Pendidikan Pancasila mengajarkan kepada peserta didik bahwa seorang Warga Negara Indonesia (WNI) harus mengutamakan kepentingan bangsa dan negara di atas kepentingan pribadi atau golongan, termasuk kepentingan agama sekalipun. Dengan konsep ini, maka yang paling diutamakan adalah persatuan dan kesatuan bangsa, soal kepentingan agama Islam, itu nomor 19. Kalau umat Islam meminta penegakkan syariat Islam secara kaffah kepada pemerintah RI lalu umat agama lain menolaknya maka yang diutamakan oleh pemerintah adalah persatuan dan kesatuan bangsa, umat Islam wajib mengalah saja dan harus bersedia mengikuti kehendak orang-orang kafir. Karena yang diutamakan adalah persatuan dan kesatuan bangsa, maka institusi militer dan penegakkan hukum boleh diisi oleh orang-orang kafir dan jabatan-jabatan strategis di pemerintahan pun boleh diduduki oleh orang-orang kafir. Bolehkah umat Islam bersatu padu dengan orang-orang kafir dalam segala hal?

Allah Ta'ala berfirman:

“Muhammad itu adalah utusan Allah dan orang-orang yang bersama dengan dia adalah keras terhadap orang-orang kafir, tetapi berkasih sayang sesama mereka. Kamu lihat mereka ruku’ dan sujud mencari karunia Allah dan keridhaan-Nya, tanda-tanda mereka tampak pada muka mereka dari bekas sujud. Demikianlah sifat-sifat mereka dalam Taurat dan sifat-sifat mereka dalam Injil, yaitu seperti tanaman yang mengeluarkan tunasnya maka tunas itu menjadikan tanaman itu kuat lalu menjadi besarlah dia dan tegak lurus di atas pokoknya; tanaman itu menyenangkan hati penanam-penanamnya karena Allah hendak menjengkelkan hati orang-orang kafir (dengan kekuatan orang-orang mukmin). Allah menjanjikan kepada orang-orang yang beriman dan mengerjakan amal yang saleh di antara mereka ampunan dan pahala yang besar.” (QS. Al-Fath [48] : 29)

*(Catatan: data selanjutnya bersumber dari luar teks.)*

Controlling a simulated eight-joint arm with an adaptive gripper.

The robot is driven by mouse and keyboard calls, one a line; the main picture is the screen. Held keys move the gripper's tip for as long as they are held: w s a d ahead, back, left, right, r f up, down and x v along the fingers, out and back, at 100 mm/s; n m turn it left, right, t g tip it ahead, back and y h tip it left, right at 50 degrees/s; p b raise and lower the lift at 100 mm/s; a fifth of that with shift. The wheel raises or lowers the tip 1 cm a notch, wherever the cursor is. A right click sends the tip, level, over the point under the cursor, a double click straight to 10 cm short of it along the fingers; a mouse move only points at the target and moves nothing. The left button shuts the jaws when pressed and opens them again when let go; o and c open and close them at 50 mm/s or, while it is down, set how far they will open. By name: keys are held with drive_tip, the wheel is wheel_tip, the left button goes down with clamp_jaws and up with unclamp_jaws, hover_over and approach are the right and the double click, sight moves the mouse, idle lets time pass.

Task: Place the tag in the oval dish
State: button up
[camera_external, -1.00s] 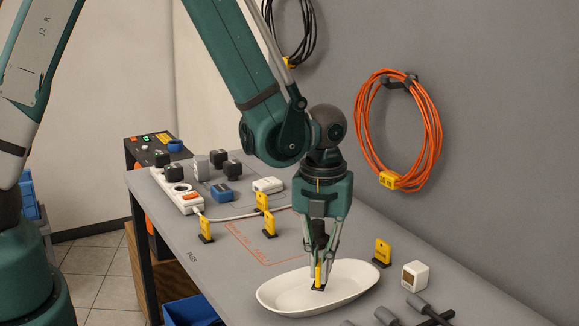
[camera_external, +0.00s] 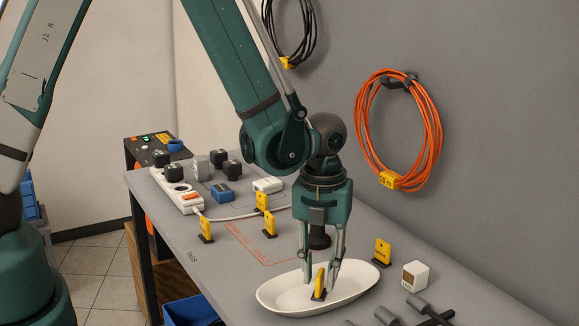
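A yellow tag (camera_external: 320,281) with a dark base stands, slightly tilted, inside the white oval dish (camera_external: 353,296). My gripper (camera_external: 319,287) is over the dish with its fingers spread, one on each side of the tag and apart from it. Other yellow tags stand on the table: one (camera_external: 382,251) behind the dish to the right, and several at the left, such as this tag (camera_external: 206,229) and this tag (camera_external: 270,223).
A small white box (camera_external: 415,275) and dark-handled tools (camera_external: 420,306) lie right of the dish. A power strip (camera_external: 178,188) with plugs and a blue block (camera_external: 222,191) are at the far left end. An orange cable coil (camera_external: 437,135) hangs on the wall.

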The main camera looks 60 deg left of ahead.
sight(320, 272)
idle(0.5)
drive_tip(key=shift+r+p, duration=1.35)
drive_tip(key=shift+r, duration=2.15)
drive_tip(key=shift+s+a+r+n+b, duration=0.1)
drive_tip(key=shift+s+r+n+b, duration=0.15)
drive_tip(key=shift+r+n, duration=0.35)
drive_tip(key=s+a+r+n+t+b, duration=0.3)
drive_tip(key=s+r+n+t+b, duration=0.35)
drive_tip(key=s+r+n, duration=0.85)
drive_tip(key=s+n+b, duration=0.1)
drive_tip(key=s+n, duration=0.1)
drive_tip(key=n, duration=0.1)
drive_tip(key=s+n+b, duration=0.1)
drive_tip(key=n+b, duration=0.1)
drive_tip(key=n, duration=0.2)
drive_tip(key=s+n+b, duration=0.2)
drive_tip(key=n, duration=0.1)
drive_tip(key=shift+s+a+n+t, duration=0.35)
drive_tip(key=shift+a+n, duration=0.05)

“Hai orang-orang beriman, janganlah kamu jadikan bapa-bapa dan saudara-saudaramu menjadi wali (mu), jika mereka lebih mengutamakan kekafiran atas keimanan dan siapa di antara kamu yang menjadikan mereka wali, maka mereka itulah orang-orang yang zalim.” (QS. At-Taubah [9]: 23)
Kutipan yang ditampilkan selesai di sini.